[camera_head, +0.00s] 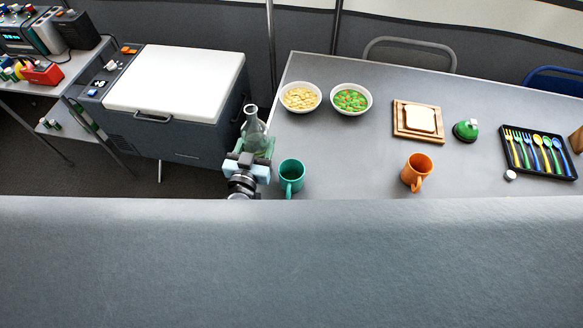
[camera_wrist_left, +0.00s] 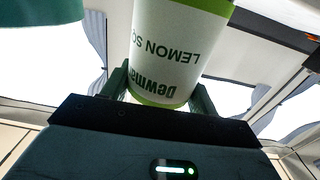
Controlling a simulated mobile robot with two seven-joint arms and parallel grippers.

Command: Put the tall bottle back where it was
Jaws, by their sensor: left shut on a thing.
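I cannot tell whether the bottle's base touches the table. My right gripper is in neither view.
A teal mug (camera_head: 291,177) stands just right of my left gripper. Two bowls (camera_head: 300,97) (camera_head: 351,99) sit behind it. An orange mug (camera_head: 416,172), a bread board (camera_head: 418,135) and a cutlery tray (camera_head: 540,172) are further right. A white-lidded cooler (camera_head: 175,80) stands left of the table.

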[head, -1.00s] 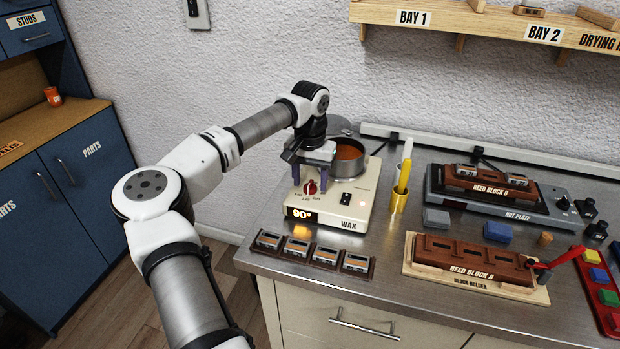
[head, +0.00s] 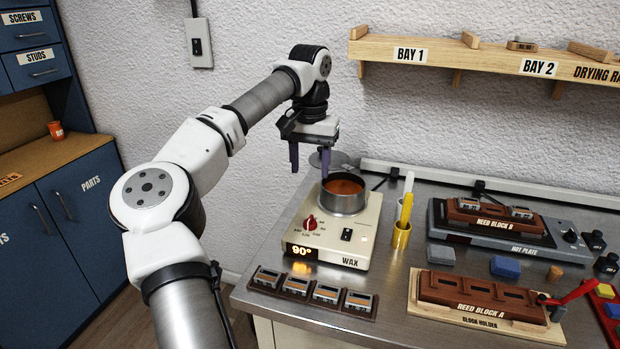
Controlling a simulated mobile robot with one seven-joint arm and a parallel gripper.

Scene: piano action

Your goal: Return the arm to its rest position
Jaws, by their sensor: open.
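My gripper (head: 309,166) points down at the upper left of the wax heater (head: 334,236), above and behind its dial. Its two dark fingers are apart with nothing between them. The fingers appear clear of the heater and overlap the left edge of the wax pot in the picture. My arm rises from the lower left and bends over toward the bench. The wax pot (head: 344,203) holds orange-brown wax and sits on the heater, whose display reads 90°.
A dark rack (head: 313,304) with several small parts lies in front of the heater. A yellow cup (head: 401,235) with tools stands to its right. Reed block A (head: 480,297) and the hot plate (head: 500,235) are farther right. A wall shelf (head: 480,63) hangs above.

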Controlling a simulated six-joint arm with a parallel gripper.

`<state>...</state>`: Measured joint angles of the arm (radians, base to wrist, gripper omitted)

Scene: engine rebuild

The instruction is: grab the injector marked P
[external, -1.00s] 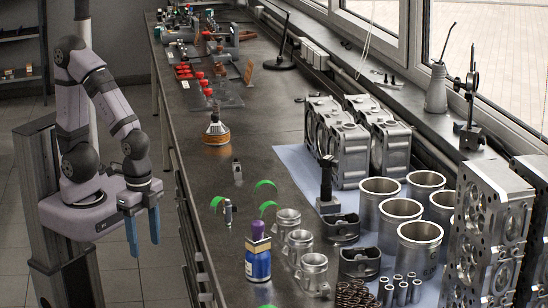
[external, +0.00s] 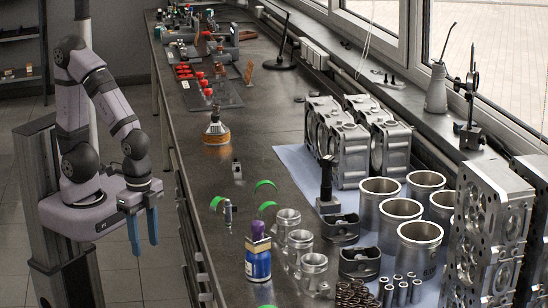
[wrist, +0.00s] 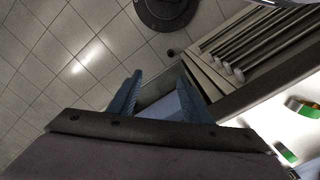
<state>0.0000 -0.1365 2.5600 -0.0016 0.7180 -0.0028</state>
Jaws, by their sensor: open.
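Two small metal injector-like parts stand on the dark bench in the external view: one (external: 228,213) beside the green arcs, the other (external: 237,170) farther back. Any letter on them is too small to read, so I cannot tell which is marked P. My gripper (external: 144,235) hangs off the bench's left side, over the floor, fingers pointing down. It is open and empty. In the wrist view its two blue fingers (wrist: 160,100) stand apart with floor and cabinet behind them. No injector is clearly visible there.
Green arcs (external: 265,184) lie around the nearer part. A blue bottle (external: 258,262), pistons (external: 288,222) and cylinder liners (external: 380,200) stand to the right. An amber-based flask (external: 216,133) is behind. The bench's left edge (external: 183,190) lies between my gripper and these parts.

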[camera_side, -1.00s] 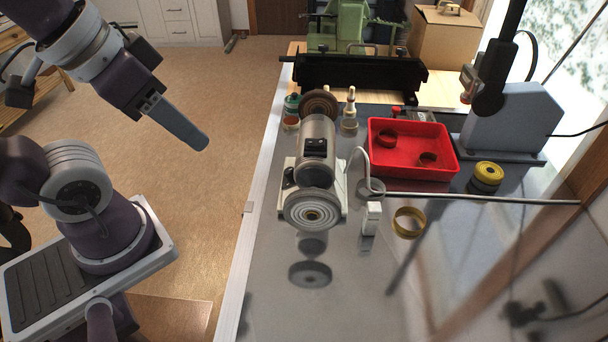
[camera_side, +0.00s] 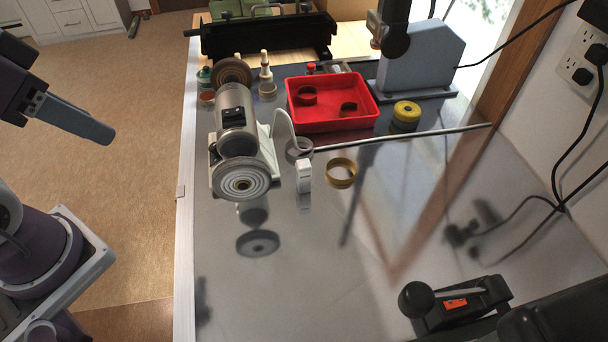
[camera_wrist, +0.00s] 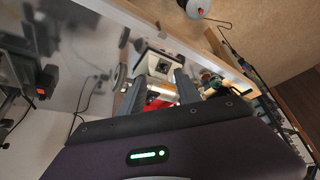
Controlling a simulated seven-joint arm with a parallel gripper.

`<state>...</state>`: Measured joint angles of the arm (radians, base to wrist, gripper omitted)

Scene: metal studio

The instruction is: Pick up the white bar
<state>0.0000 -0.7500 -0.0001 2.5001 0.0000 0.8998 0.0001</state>
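The white bar (camera_side: 304,176) is a small, pale block standing upright on the shiny grey bench (camera_side: 330,265). It is just right of the bench grinder's front wheel and left of a brass ring. My gripper (camera_side: 108,137) is at the left in the side view, above the floor and well away from the bar, with nothing seen in it. In the wrist view its two dark fingers (camera_wrist: 160,80) stand apart, so it is open. I cannot make out the bar in the wrist view.
The bench grinder (camera_side: 238,135) stands close left of the bar. The brass ring (camera_side: 341,173) is close right. A red tray (camera_side: 330,122) holding rings and a yellow-topped roll (camera_side: 406,113) are behind. A black lever tool (camera_side: 455,310) is at front right. The middle bench is clear.

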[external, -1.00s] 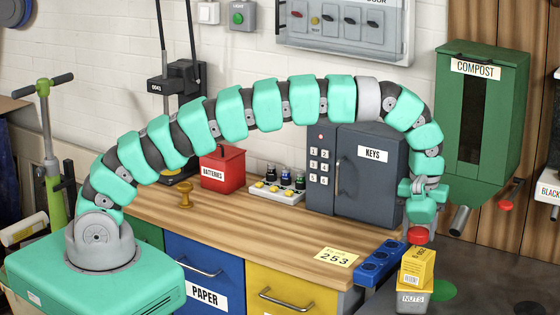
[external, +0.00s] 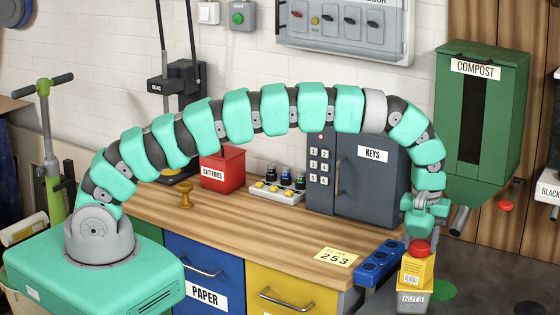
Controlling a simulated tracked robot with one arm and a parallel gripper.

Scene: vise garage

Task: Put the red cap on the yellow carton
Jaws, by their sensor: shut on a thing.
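The red cap (external: 419,248) is held in my gripper (external: 420,236), which is shut on it and points down. The yellow carton (external: 415,272) stands on the grey NUTS box (external: 411,300) at the lower right. The cap is right over the carton's top and overlaps its upper edge in the picture. I cannot tell whether the cap touches the carton. My fingertips are small here and partly hide the cap's top.
A blue block with holes (external: 378,264) sits just left of the carton at the bench corner. The grey KEYS safe (external: 372,180) stands behind on the wooden bench (external: 270,225). The green COMPOST bin (external: 482,120) hangs at the right wall.

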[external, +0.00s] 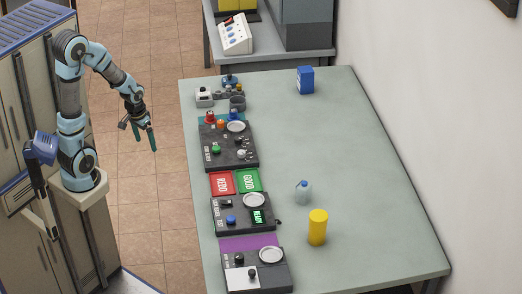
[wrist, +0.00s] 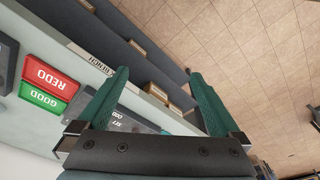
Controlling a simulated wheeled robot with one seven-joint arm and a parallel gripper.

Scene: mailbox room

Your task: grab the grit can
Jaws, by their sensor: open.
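A yellow cylindrical can (external: 318,228) stands upright on the table toward the near right in the external view. It is the only clearly can-shaped thing there, but I cannot read the word grit on it. My gripper (external: 145,140) is open and empty in the air left of the table, well apart from the yellow can. In the wrist view my gripper's (wrist: 158,76) two green fingers are spread with nothing between them. The yellow can is not in the wrist view.
The table (external: 345,150) has free room down its middle. A pale blue bottle (external: 303,193) stands left of and behind the yellow can. A blue box (external: 305,80) stands at the far end. Dark stations, a red REDO tray (external: 222,183) and a green GOOD tray (external: 248,180) line the left edge.

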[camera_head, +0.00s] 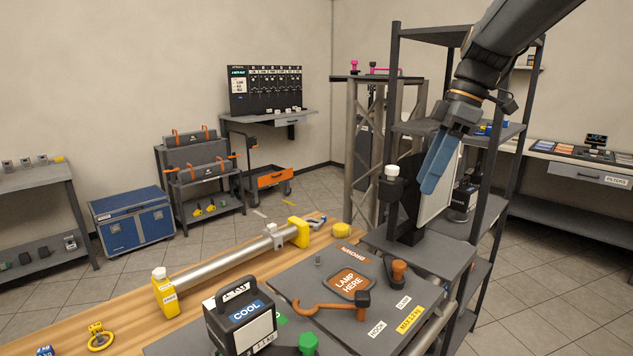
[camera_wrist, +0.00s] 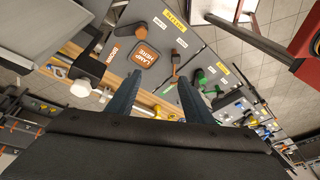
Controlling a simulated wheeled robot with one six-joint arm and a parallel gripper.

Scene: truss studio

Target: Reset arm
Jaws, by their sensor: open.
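My arm reaches in from the upper right in the head view. My gripper (camera_head: 432,182) hangs in the air with its blue fingers pointing down, in front of the dark shelf rack. In the wrist view my gripper (camera_wrist: 159,79) shows two blue fingers spread apart with nothing between them. Beyond the fingers lies the grey work board with the orange "LAMP HERE" pad (camera_head: 350,283), which also shows in the wrist view (camera_wrist: 143,54).
The dark shelf rack (camera_head: 392,85) stands close around the arm. A wooden bench (camera_head: 130,322) carries a metal tube (camera_head: 222,268) with yellow ends, a black "COOL" case (camera_head: 240,318) and an orange hook (camera_head: 322,307). Tiled floor (camera_head: 235,237) is open behind the bench.

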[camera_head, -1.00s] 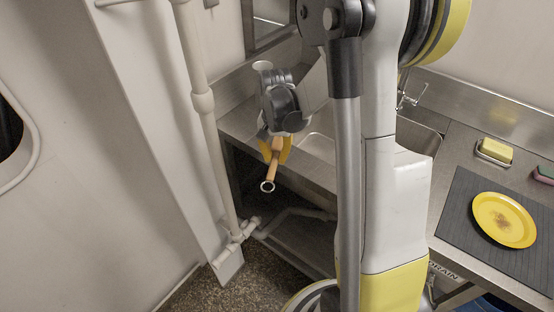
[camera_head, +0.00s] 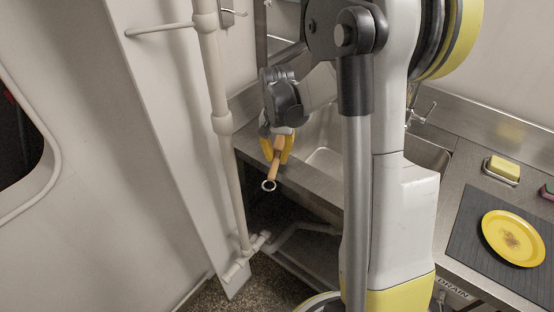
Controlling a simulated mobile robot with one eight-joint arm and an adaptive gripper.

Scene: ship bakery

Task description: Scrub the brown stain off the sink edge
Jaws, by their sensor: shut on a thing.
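My gripper (camera_head: 277,150), with yellow fingers, is shut on a wooden-handled tool (camera_head: 273,170). The handle points down and ends in a metal ring; the tool's working end is hidden by the gripper. The gripper shows in front of the left part of the sink counter's front edge (camera_head: 310,184). I cannot tell whether the tool touches anything. The sink basin (camera_head: 428,153) is partly hidden behind my arm. I see no brown stain on the visible sink edge.
A white vertical pipe (camera_head: 233,170) stands close left of my gripper. On the right are a yellow sponge in a metal dish (camera_head: 488,173), a dark mat (camera_head: 466,232) and a yellow plate (camera_head: 490,238) with a brown mark. A faucet (camera_head: 424,113) stands behind the sink.

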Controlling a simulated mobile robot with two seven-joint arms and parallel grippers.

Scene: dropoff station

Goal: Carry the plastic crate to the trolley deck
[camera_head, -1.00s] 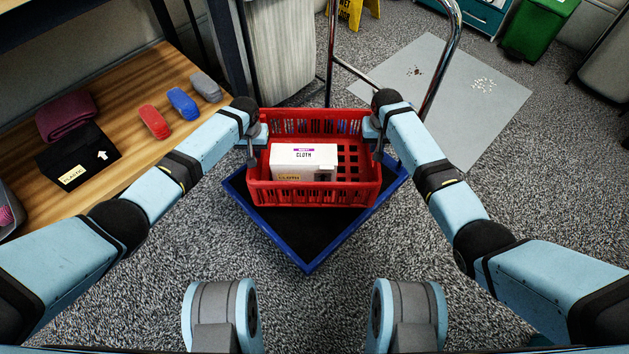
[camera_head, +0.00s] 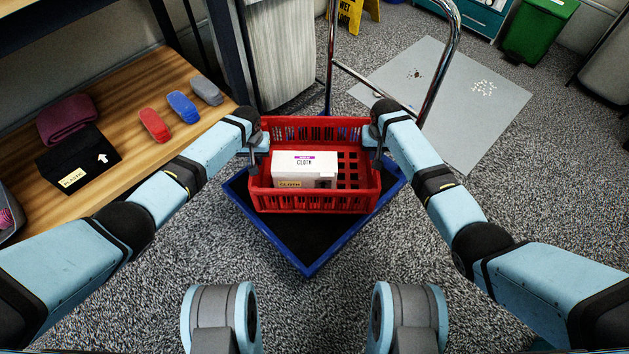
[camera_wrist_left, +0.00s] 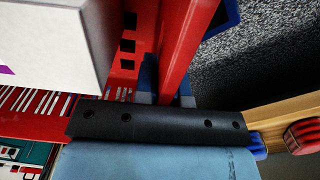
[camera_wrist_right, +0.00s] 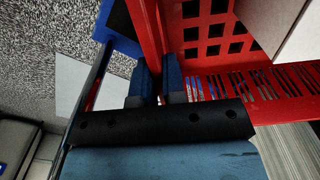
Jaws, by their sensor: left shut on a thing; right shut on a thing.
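The red plastic crate (camera_head: 315,201) is over the trolley deck (camera_head: 307,244), a dark platform with a blue rim. A white box marked CLOTH (camera_head: 305,165) lies inside the crate. My left gripper (camera_head: 256,150) is shut on the crate's left side wall; the wall shows between its fingers in the left wrist view (camera_wrist_left: 163,95). My right gripper (camera_head: 375,150) is shut on the right side wall, seen also in the right wrist view (camera_wrist_right: 158,92). The crate looks level. The head view does not show clearly whether its bottom touches the deck.
The trolley's chrome handle (camera_head: 440,70) rises behind the crate. A grey floor mat (camera_head: 450,100), yellow sign (camera_head: 357,14) and green bin (camera_head: 538,30) are further back.

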━━━━━━━━━━━━━━━━━━━━

EXERCISE
Exclude all images and restate the records above word for word.

COMPLETE OUTPUT
[camera_head, +0.00s] 
[camera_wrist_left, +0.00s] 
Controlling a simulated mobile robot with two seven-joint arms and parallel grippers.

Command: Put the tall bottle back where it was
Jaws, by their sensor: left shut on a thing.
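I cannot tell whether the bottle's base touches the table. My right gripper is in neither view.
A teal mug (camera_head: 291,177) stands just right of my left gripper. Two bowls (camera_head: 300,97) (camera_head: 351,99) sit behind it. An orange mug (camera_head: 416,172), a bread board (camera_head: 418,135) and a cutlery tray (camera_head: 540,172) are further right. A white-lidded cooler (camera_head: 175,80) stands left of the table.

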[head, -1.00s] 
[head, +0.00s] 
Controlling a simulated mobile robot with one seven-joint arm and a parallel gripper.

Scene: piano action

Your goal: Return the arm to its rest position
Jaws, by their sensor: open.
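My gripper (head: 309,166) points down at the upper left of the wax heater (head: 334,236), above and behind its dial. Its two dark fingers are apart with nothing between them. The fingers appear clear of the heater and overlap the left edge of the wax pot in the picture. My arm rises from the lower left and bends over toward the bench. The wax pot (head: 344,203) holds orange-brown wax and sits on the heater, whose display reads 90°.
A dark rack (head: 313,304) with several small parts lies in front of the heater. A yellow cup (head: 401,235) with tools stands to its right. Reed block A (head: 480,297) and the hot plate (head: 500,235) are farther right. A wall shelf (head: 480,63) hangs above.

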Controlling a simulated six-joint arm with a parallel gripper.

`<state>...</state>`: Measured joint angles of the arm (radians, base to wrist, gripper omitted)

Scene: engine rebuild

The instruction is: grab the injector marked P
[external, -1.00s] 
[external, +0.00s] 
[wrist, +0.00s] 
<state>0.0000 -0.1365 2.5600 -0.0016 0.7180 -0.0028</state>
Jaws, by their sensor: open.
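Two small metal injector-like parts stand on the dark bench in the external view: one (external: 228,213) beside the green arcs, the other (external: 237,170) farther back. Any letter on them is too small to read, so I cannot tell which is marked P. My gripper (external: 144,235) hangs off the bench's left side, over the floor, fingers pointing down. It is open and empty. In the wrist view its two blue fingers (wrist: 160,100) stand apart with floor and cabinet behind them. No injector is clearly visible there.
Green arcs (external: 265,184) lie around the nearer part. A blue bottle (external: 258,262), pistons (external: 288,222) and cylinder liners (external: 380,200) stand to the right. An amber-based flask (external: 216,133) is behind. The bench's left edge (external: 183,190) lies between my gripper and these parts.

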[camera_side, -1.00s] 
[camera_side, +0.00s] 
[camera_wrist, +0.00s] 
Controlling a simulated seven-joint arm with a parallel gripper.

`<state>...</state>`: Measured joint angles of the arm (radians, base to wrist, gripper omitted)

Scene: metal studio

The instruction is: Pick up the white bar
<state>0.0000 -0.7500 -0.0001 2.5001 0.0000 0.8998 0.0001</state>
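The white bar (camera_side: 304,176) is a small, pale block standing upright on the shiny grey bench (camera_side: 330,265). It is just right of the bench grinder's front wheel and left of a brass ring. My gripper (camera_side: 108,137) is at the left in the side view, above the floor and well away from the bar, with nothing seen in it. In the wrist view its two dark fingers (camera_wrist: 160,80) stand apart, so it is open. I cannot make out the bar in the wrist view.
The bench grinder (camera_side: 238,135) stands close left of the bar. The brass ring (camera_side: 341,173) is close right. A red tray (camera_side: 330,122) holding rings and a yellow-topped roll (camera_side: 406,113) are behind. A black lever tool (camera_side: 455,310) is at front right. The middle bench is clear.

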[external, -1.00s] 
[external, +0.00s] 
Controlling a simulated tracked robot with one arm and a parallel gripper.

Scene: vise garage

Task: Put the red cap on the yellow carton
Jaws, by their sensor: shut on a thing.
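The red cap (external: 419,248) is held in my gripper (external: 420,236), which is shut on it and points down. The yellow carton (external: 415,272) stands on the grey NUTS box (external: 411,300) at the lower right. The cap is right over the carton's top and overlaps its upper edge in the picture. I cannot tell whether the cap touches the carton. My fingertips are small here and partly hide the cap's top.
A blue block with holes (external: 378,264) sits just left of the carton at the bench corner. The grey KEYS safe (external: 372,180) stands behind on the wooden bench (external: 270,225). The green COMPOST bin (external: 482,120) hangs at the right wall.

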[external, +0.00s] 
[wrist, +0.00s] 
Controlling a simulated wheeled robot with one seven-joint arm and a parallel gripper.

Scene: mailbox room

Your task: grab the grit can
Jaws, by their sensor: open.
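A yellow cylindrical can (external: 318,228) stands upright on the table toward the near right in the external view. It is the only clearly can-shaped thing there, but I cannot read the word grit on it. My gripper (external: 145,140) is open and empty in the air left of the table, well apart from the yellow can. In the wrist view my gripper's (wrist: 158,76) two green fingers are spread with nothing between them. The yellow can is not in the wrist view.
The table (external: 345,150) has free room down its middle. A pale blue bottle (external: 303,193) stands left of and behind the yellow can. A blue box (external: 305,80) stands at the far end. Dark stations, a red REDO tray (external: 222,183) and a green GOOD tray (external: 248,180) line the left edge.

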[camera_head, +0.00s] 
[camera_wrist, +0.00s] 
Controlling a simulated wheeled robot with one six-joint arm and a parallel gripper.

Scene: truss studio

Target: Reset arm
Jaws, by their sensor: open.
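My arm reaches in from the upper right in the head view. My gripper (camera_head: 432,182) hangs in the air with its blue fingers pointing down, in front of the dark shelf rack. In the wrist view my gripper (camera_wrist: 159,79) shows two blue fingers spread apart with nothing between them. Beyond the fingers lies the grey work board with the orange "LAMP HERE" pad (camera_head: 350,283), which also shows in the wrist view (camera_wrist: 143,54).
The dark shelf rack (camera_head: 392,85) stands close around the arm. A wooden bench (camera_head: 130,322) carries a metal tube (camera_head: 222,268) with yellow ends, a black "COOL" case (camera_head: 240,318) and an orange hook (camera_head: 322,307). Tiled floor (camera_head: 235,237) is open behind the bench.

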[camera_head, -1.00s] 
[camera_head, +0.00s] 
Controlling a simulated mobile robot with one eight-joint arm and an adaptive gripper.

Scene: ship bakery

Task description: Scrub the brown stain off the sink edge
Jaws, by their sensor: shut on a thing.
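My gripper (camera_head: 277,150), with yellow fingers, is shut on a wooden-handled tool (camera_head: 273,170). The handle points down and ends in a metal ring; the tool's working end is hidden by the gripper. The gripper shows in front of the left part of the sink counter's front edge (camera_head: 310,184). I cannot tell whether the tool touches anything. The sink basin (camera_head: 428,153) is partly hidden behind my arm. I see no brown stain on the visible sink edge.
A white vertical pipe (camera_head: 233,170) stands close left of my gripper. On the right are a yellow sponge in a metal dish (camera_head: 488,173), a dark mat (camera_head: 466,232) and a yellow plate (camera_head: 490,238) with a brown mark. A faucet (camera_head: 424,113) stands behind the sink.

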Controlling a simulated mobile robot with two seven-joint arms and parallel grippers.

Scene: dropoff station

Goal: Carry the plastic crate to the trolley deck
[camera_head, -1.00s] 
[camera_head, +0.00s] 
[camera_wrist_left, +0.00s] 
[camera_wrist_right, +0.00s] 
Jaws, by their sensor: left shut on a thing; right shut on a thing.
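The red plastic crate (camera_head: 315,201) is over the trolley deck (camera_head: 307,244), a dark platform with a blue rim. A white box marked CLOTH (camera_head: 305,165) lies inside the crate. My left gripper (camera_head: 256,150) is shut on the crate's left side wall; the wall shows between its fingers in the left wrist view (camera_wrist_left: 163,95). My right gripper (camera_head: 375,150) is shut on the right side wall, seen also in the right wrist view (camera_wrist_right: 158,92). The crate looks level. The head view does not show clearly whether its bottom touches the deck.
The trolley's chrome handle (camera_head: 440,70) rises behind the crate. A grey floor mat (camera_head: 450,100), yellow sign (camera_head: 357,14) and green bin (camera_head: 538,30) are further back.

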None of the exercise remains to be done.